Pony Bradshaw's 2021 "Calico Jim" was a masterpiece that set a high bar for this follow-up "North Georgia Rounder." Rife with similar southern Appalachian imagery from the place he calls home, the album is not as overtly political as its predecessor, a bit more personal, but still retaining much of the same perspective.
Rather ironically Bradshaw did not grow up in the area although he's called it home for the past 15 years. It's a growing area that boasts an expanding industrial infrastructure and suburban communities that bely its historical reputation of redneck, hillbilly and off-the-grid types. Nonetheless, it's the latter that Bradshaw embraces, focusing a bit on its evil aspects. Originally from East Texas, where the Trail of Tears ended, he now resides where it began.

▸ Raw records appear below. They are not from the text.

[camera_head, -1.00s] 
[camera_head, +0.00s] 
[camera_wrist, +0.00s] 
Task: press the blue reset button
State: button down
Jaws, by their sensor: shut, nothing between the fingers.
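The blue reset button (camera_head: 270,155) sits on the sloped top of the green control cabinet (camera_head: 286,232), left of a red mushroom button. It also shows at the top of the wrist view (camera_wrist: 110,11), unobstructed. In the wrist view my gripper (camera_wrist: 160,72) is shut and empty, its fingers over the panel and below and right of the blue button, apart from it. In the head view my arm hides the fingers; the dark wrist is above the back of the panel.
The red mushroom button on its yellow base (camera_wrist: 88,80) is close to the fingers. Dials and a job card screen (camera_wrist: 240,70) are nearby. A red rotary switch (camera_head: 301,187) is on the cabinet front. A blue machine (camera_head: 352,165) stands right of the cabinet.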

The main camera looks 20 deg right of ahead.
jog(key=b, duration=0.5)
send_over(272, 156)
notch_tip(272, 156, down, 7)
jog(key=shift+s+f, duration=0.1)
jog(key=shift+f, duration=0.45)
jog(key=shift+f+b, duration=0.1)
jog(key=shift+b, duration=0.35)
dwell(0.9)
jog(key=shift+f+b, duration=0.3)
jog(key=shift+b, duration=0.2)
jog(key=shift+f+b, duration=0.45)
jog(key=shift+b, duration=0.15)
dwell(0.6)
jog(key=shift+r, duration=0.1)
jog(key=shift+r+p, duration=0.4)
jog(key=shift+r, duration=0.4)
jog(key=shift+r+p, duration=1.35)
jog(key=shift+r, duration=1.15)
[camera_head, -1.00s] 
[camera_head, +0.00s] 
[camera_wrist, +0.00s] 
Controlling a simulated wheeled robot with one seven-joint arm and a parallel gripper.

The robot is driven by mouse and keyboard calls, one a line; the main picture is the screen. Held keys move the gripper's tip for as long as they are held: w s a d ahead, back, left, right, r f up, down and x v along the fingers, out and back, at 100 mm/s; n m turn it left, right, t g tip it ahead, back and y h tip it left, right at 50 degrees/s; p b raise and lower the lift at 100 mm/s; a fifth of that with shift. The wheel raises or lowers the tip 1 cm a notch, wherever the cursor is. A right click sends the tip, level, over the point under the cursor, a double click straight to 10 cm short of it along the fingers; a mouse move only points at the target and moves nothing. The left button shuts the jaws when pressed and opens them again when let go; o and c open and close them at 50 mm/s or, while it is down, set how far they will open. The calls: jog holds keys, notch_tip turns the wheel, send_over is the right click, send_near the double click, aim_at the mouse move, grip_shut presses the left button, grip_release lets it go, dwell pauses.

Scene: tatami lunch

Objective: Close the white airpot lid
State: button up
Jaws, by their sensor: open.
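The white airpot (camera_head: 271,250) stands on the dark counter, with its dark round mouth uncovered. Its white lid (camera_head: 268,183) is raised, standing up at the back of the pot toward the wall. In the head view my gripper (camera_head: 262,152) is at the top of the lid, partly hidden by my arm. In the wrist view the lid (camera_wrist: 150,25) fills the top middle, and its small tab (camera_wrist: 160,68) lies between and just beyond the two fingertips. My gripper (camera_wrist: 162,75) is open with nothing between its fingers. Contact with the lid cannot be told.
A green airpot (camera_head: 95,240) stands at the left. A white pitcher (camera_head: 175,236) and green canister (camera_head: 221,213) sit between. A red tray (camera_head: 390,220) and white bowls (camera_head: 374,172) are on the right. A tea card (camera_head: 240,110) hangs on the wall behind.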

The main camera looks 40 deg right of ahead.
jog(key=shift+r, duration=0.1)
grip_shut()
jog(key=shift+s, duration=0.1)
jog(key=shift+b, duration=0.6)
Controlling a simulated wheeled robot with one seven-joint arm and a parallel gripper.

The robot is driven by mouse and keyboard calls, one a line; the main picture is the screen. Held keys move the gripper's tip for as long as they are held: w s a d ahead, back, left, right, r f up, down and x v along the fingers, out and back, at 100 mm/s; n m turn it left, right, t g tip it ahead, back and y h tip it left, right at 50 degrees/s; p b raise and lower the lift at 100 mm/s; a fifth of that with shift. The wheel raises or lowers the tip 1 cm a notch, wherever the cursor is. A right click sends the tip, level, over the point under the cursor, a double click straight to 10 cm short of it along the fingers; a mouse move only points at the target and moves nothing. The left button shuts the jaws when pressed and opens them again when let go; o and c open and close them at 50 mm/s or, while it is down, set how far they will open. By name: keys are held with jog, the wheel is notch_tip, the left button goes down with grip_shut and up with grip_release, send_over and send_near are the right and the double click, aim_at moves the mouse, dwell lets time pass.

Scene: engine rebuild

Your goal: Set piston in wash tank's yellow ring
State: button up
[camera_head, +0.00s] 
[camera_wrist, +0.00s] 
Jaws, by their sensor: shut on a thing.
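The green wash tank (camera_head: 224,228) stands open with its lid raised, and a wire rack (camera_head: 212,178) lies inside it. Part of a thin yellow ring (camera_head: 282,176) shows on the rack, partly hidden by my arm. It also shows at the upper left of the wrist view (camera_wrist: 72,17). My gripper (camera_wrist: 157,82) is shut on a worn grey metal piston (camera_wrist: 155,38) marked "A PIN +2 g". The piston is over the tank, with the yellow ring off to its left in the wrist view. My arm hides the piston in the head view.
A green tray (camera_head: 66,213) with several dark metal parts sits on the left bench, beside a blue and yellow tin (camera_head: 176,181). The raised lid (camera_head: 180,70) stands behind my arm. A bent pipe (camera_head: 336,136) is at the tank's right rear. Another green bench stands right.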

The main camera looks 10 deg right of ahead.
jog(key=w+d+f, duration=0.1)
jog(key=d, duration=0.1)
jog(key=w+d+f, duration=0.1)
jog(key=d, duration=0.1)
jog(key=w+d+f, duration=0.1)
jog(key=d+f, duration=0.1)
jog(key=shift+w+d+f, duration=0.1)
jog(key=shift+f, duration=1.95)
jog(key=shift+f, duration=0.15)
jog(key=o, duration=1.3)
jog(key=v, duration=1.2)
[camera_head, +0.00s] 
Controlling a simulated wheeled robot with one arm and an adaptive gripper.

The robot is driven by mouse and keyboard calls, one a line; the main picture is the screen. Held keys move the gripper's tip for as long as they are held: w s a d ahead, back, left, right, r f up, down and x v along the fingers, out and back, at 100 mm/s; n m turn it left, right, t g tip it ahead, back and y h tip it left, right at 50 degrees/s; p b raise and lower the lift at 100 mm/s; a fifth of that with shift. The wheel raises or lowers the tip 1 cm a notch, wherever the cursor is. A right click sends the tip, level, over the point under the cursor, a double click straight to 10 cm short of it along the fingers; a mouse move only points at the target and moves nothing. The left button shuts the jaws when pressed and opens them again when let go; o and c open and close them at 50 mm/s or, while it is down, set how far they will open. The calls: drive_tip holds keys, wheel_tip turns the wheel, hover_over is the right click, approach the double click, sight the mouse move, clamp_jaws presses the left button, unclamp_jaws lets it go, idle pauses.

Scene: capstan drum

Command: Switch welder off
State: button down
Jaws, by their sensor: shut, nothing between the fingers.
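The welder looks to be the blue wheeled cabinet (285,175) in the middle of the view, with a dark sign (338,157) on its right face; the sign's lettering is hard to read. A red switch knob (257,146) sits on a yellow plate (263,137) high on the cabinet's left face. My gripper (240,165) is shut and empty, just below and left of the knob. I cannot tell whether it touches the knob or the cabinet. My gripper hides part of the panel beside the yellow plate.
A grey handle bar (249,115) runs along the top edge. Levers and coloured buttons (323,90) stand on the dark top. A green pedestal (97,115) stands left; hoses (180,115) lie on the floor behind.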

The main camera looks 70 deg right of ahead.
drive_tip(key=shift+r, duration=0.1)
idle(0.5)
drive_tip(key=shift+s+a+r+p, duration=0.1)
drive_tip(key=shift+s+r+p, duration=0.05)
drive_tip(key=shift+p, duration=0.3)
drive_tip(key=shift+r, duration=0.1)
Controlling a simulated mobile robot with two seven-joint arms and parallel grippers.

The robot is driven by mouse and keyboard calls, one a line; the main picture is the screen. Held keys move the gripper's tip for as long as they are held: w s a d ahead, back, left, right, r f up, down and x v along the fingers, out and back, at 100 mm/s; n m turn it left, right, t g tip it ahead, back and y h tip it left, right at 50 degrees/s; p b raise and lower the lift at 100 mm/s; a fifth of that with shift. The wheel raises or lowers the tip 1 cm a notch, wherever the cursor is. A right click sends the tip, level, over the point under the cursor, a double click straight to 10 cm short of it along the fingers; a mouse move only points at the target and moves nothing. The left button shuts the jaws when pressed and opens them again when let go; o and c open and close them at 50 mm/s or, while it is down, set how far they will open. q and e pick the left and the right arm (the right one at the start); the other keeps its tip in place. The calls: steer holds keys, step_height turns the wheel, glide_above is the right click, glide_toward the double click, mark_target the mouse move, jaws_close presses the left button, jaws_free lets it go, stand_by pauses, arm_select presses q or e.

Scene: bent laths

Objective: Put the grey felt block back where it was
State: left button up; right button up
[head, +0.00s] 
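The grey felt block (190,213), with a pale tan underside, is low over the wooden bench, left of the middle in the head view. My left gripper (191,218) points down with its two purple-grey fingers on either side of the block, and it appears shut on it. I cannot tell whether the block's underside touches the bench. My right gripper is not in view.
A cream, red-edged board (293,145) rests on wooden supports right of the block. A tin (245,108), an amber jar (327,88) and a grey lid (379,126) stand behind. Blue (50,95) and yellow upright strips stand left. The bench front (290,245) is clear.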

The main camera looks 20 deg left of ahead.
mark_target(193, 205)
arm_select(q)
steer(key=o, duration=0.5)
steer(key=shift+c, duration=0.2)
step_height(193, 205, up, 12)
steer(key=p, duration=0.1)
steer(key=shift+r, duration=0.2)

An avid reader and observer, he credits much of his imagery and storytelling to the authors he's read.
Backed by a five-piece country rock band, Bradshaw's opener "Foxfire Wine" is inspired by Bruce Chatwin's book "Songlines" about nomadic peoples of Australia, he adapted the lyrics to fit his region -
"I woke up on the wrong side of my bedroll/Deep in the holler where the feral hog roams/Dreams of T-bone steaks and foxfire wine/Foxfire wine to heal my mind." It's one of four singles already released. His views on racism and genocide, themes inherent in "Calico Jim" course through "A Free Flowing Mind." The mournful "Holler Rose" begins with an incredible opening line – "I wiped away the tears like they was flies on a melon," sung with immense passion. It gets even deeper on "Mosquitoes" where addiction and despair prevail.
The title track is current, describing a troubadour, who performs for his wages. "I'm a North Georgia Rounder playing these foothill stomps...Run these rivers singing these sins / Up the valley I work for tips." He covers similar turf in "Kindly Turn the Bed Dow, Drusilla" referencing life on the road and the central troubadour theme runs through "A Duffel, a Grip, and My D35" as well. The melancholic "Safe in the Arms of Vernacular" is also personal, wherein his father brings him a gas mask after serving in Desert Storm. No matter the narrative, Bradshaw has clearly stamped his reputation as one of our best storytellers.